Given request.
Transcribe, exactly as they appear, the line that contains "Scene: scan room", the line that contains "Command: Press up", and every line in between, and nothing else.

Data provided.

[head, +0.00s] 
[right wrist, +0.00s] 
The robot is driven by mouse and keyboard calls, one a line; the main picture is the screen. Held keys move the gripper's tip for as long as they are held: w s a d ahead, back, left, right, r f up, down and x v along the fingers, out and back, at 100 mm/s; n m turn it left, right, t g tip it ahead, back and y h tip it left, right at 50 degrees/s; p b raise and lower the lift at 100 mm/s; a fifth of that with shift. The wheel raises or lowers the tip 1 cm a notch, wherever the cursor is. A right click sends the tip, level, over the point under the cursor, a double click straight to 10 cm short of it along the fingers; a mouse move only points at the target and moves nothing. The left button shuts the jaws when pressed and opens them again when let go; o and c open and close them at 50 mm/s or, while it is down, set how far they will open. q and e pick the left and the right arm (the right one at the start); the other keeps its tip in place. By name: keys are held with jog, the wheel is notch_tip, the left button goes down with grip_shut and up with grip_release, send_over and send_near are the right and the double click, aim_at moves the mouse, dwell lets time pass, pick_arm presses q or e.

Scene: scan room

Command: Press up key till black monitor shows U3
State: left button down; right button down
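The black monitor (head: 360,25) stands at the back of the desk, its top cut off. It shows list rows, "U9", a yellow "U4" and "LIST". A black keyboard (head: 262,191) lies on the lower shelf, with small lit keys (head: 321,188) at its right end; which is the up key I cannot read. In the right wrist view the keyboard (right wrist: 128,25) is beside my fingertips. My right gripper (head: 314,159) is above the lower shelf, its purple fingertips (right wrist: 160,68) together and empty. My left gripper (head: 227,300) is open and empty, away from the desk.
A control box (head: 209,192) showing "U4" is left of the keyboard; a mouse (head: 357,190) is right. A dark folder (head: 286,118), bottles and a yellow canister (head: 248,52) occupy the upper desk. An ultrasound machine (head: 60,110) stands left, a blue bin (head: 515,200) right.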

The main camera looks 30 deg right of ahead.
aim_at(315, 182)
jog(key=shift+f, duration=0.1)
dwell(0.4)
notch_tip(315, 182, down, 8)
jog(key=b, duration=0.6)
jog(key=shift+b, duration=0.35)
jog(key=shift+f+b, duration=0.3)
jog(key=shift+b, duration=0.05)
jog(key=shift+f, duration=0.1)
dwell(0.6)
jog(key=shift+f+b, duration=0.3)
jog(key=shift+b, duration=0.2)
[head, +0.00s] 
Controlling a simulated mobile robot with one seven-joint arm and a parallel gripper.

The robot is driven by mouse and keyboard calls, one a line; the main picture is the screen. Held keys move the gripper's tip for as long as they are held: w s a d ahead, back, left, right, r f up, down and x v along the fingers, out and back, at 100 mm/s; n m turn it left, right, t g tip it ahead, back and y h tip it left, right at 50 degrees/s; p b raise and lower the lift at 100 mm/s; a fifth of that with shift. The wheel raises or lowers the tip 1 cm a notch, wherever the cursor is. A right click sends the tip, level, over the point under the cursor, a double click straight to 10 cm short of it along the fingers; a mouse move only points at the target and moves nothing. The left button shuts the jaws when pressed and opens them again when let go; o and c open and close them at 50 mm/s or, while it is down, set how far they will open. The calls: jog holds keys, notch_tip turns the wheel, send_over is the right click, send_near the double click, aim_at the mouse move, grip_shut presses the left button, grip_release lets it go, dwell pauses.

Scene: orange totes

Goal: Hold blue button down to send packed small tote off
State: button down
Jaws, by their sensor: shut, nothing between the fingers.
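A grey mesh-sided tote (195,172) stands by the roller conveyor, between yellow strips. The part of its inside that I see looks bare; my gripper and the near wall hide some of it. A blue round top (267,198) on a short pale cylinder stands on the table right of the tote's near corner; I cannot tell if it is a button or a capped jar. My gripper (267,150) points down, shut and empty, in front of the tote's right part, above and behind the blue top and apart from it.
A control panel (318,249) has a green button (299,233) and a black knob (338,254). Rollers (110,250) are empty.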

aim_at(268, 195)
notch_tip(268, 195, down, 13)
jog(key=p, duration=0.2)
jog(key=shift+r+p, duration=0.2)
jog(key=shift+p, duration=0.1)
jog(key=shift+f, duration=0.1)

Exercise answer.
Scene: scan room

Command: Press up key till black monitor shows U3

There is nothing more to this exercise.